Source data
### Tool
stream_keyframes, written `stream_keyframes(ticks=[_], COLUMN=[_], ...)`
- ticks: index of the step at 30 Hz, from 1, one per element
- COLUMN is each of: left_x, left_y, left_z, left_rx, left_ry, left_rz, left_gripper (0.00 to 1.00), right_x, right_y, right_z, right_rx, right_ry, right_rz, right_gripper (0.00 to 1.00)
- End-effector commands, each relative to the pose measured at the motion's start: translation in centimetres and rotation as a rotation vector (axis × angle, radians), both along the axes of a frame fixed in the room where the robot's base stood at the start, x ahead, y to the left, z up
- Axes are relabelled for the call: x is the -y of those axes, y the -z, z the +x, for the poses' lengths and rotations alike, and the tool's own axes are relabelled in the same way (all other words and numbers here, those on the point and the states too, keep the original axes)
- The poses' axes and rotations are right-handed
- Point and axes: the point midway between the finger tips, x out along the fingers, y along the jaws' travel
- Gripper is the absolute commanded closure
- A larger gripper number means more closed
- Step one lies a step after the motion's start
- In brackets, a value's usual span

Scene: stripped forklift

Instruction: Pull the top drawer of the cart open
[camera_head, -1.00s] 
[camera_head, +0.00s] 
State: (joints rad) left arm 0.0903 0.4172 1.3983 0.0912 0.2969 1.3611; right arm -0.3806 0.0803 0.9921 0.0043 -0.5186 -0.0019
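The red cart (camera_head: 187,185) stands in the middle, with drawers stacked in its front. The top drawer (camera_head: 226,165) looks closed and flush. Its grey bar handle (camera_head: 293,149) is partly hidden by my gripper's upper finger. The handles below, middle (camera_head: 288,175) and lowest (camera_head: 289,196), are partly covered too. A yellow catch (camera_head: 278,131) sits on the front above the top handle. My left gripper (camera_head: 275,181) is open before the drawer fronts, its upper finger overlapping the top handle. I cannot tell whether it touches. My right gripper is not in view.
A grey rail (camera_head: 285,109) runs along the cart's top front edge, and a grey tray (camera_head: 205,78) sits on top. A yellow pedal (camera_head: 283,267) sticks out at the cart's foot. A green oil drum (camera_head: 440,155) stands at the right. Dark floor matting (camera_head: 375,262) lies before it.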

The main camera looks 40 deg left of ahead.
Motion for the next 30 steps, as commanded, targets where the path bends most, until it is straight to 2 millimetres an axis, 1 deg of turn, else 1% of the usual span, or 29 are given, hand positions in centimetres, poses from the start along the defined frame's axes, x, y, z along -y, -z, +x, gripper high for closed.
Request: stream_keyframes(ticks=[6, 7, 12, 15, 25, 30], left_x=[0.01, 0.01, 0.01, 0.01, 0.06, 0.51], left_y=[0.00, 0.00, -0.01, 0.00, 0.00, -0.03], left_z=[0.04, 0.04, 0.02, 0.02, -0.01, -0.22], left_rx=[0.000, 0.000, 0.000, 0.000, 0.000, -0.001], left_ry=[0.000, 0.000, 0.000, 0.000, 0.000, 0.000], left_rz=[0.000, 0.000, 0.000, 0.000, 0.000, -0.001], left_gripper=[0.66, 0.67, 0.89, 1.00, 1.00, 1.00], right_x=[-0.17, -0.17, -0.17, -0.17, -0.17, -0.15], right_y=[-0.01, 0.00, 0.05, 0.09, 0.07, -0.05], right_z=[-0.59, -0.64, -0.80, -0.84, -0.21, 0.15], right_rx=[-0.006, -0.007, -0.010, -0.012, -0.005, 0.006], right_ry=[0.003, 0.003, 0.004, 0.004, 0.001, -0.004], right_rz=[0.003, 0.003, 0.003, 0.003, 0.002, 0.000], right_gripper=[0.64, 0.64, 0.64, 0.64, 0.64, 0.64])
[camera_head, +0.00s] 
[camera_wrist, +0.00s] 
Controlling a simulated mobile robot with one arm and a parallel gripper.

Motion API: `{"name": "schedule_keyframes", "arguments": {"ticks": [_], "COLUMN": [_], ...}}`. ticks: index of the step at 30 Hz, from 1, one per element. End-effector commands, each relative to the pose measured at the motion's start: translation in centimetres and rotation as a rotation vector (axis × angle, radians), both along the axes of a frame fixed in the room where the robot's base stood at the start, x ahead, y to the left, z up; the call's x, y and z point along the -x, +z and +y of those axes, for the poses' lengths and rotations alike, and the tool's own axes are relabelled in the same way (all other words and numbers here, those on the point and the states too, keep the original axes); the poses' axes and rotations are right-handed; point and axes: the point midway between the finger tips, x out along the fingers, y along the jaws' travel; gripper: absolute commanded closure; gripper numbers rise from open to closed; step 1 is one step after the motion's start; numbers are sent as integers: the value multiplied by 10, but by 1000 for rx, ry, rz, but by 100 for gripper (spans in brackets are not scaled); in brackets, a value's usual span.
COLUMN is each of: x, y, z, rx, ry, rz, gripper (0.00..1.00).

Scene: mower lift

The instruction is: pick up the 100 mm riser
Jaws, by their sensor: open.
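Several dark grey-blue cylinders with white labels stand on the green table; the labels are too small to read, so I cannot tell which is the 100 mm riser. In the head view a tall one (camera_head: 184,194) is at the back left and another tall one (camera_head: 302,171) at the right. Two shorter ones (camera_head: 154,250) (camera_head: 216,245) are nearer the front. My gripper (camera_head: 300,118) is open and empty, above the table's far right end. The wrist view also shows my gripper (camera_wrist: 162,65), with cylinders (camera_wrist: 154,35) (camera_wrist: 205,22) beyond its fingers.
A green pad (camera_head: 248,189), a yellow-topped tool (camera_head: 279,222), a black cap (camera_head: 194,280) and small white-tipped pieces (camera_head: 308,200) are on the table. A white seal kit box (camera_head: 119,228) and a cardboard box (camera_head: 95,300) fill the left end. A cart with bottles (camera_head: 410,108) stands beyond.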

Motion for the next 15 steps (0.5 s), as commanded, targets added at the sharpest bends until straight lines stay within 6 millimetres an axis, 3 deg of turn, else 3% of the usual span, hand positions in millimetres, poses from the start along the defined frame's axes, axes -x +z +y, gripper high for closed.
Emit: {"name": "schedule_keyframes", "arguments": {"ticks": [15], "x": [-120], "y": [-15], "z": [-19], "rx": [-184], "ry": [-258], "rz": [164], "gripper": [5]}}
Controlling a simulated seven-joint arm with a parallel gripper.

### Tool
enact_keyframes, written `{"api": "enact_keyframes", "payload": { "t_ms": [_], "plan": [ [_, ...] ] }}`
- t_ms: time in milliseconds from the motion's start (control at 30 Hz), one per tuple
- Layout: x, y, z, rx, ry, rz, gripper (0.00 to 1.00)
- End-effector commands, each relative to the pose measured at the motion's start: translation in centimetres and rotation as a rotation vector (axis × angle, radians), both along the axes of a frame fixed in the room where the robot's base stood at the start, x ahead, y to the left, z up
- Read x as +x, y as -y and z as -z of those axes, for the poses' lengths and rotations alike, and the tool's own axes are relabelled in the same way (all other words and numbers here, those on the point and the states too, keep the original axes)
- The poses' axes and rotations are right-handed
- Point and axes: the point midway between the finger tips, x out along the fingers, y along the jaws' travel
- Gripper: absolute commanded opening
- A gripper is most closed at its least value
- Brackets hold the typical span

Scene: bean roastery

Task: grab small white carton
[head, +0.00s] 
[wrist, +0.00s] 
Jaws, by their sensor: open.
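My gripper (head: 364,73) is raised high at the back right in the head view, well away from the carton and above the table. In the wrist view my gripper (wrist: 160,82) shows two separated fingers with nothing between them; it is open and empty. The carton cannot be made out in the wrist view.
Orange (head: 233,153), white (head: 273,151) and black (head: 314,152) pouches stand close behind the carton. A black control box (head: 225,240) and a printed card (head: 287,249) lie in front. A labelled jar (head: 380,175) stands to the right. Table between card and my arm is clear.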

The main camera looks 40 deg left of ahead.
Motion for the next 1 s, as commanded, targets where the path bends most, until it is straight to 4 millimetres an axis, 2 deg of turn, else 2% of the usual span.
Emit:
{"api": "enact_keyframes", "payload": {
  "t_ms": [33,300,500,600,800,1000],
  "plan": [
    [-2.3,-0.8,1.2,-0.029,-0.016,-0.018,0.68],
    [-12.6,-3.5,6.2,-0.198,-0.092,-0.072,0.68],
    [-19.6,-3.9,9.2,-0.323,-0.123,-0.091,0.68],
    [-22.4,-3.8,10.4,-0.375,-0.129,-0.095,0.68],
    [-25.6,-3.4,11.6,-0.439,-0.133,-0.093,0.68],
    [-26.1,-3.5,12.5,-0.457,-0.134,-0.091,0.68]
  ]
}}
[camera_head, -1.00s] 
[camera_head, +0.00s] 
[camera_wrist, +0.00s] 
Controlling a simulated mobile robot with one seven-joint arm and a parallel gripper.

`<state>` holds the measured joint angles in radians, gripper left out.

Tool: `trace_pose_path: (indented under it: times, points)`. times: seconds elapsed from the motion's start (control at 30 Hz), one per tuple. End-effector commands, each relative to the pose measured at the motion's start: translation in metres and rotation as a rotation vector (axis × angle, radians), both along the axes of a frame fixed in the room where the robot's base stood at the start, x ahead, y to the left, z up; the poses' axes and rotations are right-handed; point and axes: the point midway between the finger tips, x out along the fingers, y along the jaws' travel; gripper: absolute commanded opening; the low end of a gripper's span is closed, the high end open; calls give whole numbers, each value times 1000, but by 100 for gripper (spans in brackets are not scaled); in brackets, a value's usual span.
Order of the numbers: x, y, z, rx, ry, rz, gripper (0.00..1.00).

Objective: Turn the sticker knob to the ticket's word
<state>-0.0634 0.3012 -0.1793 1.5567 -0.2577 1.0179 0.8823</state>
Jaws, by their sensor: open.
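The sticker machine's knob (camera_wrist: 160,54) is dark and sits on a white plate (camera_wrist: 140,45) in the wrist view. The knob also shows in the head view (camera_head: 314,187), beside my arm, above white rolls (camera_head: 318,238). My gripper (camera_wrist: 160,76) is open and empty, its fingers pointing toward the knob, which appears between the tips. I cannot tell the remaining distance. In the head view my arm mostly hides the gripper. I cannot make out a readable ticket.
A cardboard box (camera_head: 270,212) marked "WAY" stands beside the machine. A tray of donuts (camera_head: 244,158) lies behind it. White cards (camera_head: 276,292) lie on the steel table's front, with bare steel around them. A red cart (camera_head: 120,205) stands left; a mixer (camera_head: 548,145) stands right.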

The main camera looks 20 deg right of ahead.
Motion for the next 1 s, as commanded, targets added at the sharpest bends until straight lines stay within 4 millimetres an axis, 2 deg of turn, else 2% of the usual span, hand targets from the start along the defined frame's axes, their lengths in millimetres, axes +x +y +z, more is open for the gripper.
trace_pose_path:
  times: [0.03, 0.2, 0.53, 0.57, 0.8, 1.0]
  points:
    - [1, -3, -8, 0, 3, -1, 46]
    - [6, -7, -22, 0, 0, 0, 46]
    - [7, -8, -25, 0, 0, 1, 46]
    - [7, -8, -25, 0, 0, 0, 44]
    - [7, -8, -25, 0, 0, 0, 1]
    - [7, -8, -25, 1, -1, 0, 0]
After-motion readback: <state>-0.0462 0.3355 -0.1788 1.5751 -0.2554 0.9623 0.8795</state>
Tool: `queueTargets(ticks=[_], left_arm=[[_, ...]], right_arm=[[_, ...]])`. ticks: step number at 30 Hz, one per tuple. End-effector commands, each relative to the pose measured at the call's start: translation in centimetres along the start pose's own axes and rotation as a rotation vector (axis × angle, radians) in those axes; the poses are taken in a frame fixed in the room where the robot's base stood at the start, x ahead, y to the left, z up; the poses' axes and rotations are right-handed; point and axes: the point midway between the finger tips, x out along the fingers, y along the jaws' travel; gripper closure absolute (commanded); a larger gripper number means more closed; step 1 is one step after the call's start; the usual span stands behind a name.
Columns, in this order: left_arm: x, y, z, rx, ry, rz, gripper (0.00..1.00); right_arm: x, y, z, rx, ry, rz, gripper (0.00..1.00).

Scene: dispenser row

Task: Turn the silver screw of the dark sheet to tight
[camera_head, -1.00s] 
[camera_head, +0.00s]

§ Problem: Scan the lines for the string "seven". Pick out every line that has it.

§ Output of the exercise:
Controlling a simulated seven-joint arm with a parallel gripper.
Controlling a simulated mobile robot with one seven-joint arm and a parallel gripper.

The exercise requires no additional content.